**Exercise task**
Retype the complete listing exactly as it appears.

**Source material**
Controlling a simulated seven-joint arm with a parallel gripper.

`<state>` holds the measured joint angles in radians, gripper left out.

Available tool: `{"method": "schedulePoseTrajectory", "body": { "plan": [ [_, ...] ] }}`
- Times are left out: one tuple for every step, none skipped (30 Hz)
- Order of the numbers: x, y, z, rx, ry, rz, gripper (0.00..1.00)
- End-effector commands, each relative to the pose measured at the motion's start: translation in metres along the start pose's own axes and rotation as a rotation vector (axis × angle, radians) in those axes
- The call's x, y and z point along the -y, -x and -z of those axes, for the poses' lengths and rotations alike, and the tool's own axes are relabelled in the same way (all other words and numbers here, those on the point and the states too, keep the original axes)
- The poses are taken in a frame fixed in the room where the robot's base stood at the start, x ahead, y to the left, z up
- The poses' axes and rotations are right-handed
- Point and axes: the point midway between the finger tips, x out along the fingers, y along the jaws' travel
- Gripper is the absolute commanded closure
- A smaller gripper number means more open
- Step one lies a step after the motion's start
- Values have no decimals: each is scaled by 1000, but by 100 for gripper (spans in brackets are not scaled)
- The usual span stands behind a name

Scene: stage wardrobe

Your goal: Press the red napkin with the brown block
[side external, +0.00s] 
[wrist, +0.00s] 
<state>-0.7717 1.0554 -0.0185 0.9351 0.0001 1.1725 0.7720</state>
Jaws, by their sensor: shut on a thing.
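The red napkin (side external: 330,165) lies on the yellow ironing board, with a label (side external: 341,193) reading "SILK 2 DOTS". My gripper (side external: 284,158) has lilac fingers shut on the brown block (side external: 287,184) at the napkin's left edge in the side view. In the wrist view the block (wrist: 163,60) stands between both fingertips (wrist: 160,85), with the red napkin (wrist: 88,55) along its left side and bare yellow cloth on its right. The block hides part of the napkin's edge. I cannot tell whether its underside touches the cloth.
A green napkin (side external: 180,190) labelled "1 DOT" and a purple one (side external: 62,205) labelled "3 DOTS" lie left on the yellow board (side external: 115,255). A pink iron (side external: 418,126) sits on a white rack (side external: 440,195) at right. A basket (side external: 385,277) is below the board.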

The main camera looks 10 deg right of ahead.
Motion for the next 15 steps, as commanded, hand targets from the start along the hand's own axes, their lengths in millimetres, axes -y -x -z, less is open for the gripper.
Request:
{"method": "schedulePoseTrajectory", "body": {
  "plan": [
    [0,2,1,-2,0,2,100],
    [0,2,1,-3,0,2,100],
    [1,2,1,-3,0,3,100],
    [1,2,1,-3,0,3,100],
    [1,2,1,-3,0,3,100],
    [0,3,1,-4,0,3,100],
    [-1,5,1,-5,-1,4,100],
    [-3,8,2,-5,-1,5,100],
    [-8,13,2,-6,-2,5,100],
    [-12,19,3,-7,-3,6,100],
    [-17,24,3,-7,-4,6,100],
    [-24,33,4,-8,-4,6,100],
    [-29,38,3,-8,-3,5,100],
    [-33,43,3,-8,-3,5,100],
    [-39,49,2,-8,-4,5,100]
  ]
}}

**Answer to the problem**
Controlling a simulated seven-joint arm with a parallel gripper.

`<state>` holds the measured joint angles in radians, gripper left out.

Available tool: `{"method": "schedulePoseTrajectory", "body": { "plan": [ [_, ...] ] }}`
- Times are left out: one tuple for every step, none skipped (30 Hz)
- Order of the numbers: x, y, z, rx, ry, rz, gripper (0.00..1.00)
- End-effector commands, each relative to the pose measured at the motion's start: translation in metres along the start pose's own axes and rotation as a rotation vector (axis × angle, radians) in those axes
- The call's x, y and z point along the -y, -x and -z of those axes, for the poses' lengths and rotations alike, and the tool's own axes are relabelled in the same way (all other words and numbers here, those on the point and the states too, keep the original axes)
- The poses are taken in a frame fixed in the room where the robot's base stood at the start, x ahead, y to the left, z up
- The poses' axes and rotations are right-handed
- Point and axes: the point midway between the finger tips, x out along the fingers, y along the jaws' travel
- Gripper is the absolute commanded closure
- A smaller gripper number means more open
- Step one lies a step after the motion's start
- Values have no decimals: each is scaled by 1000, but by 100 for gripper (spans in brackets are not scaled)
- The usual span stands behind a name

Scene: stage wardrobe

Your goal: Press the red napkin with the brown block
[side external, +0.00s] 
[wrist, +0.00s] 
<state>-0.7717 1.0554 -0.0185 0.9351 0.0001 1.1725 0.7720</state>
Jaws, by their sensor: shut on a thing.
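The red napkin (side external: 330,165) lies on the yellow ironing board, with a label (side external: 341,193) reading "SILK 2 DOTS". My gripper (side external: 284,158) has lilac fingers shut on the brown block (side external: 287,184) at the napkin's left edge in the side view. In the wrist view the block (wrist: 163,60) stands between both fingertips (wrist: 160,85), with the red napkin (wrist: 88,55) along its left side and bare yellow cloth on its right. The block hides part of the napkin's edge. I cannot tell whether its underside touches the cloth.
A green napkin (side external: 180,190) labelled "1 DOT" and a purple one (side external: 62,205) labelled "3 DOTS" lie left on the yellow board (side external: 115,255). A pink iron (side external: 418,126) sits on a white rack (side external: 440,195) at right. A basket (side external: 385,277) is below the board.

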The main camera looks 10 deg right of ahead.
Motion for the next 15 steps, as commanded, hand targets from the start along the hand's own axes, their lengths in millimetres, axes -y -x -z, less is open for the gripper.
Request:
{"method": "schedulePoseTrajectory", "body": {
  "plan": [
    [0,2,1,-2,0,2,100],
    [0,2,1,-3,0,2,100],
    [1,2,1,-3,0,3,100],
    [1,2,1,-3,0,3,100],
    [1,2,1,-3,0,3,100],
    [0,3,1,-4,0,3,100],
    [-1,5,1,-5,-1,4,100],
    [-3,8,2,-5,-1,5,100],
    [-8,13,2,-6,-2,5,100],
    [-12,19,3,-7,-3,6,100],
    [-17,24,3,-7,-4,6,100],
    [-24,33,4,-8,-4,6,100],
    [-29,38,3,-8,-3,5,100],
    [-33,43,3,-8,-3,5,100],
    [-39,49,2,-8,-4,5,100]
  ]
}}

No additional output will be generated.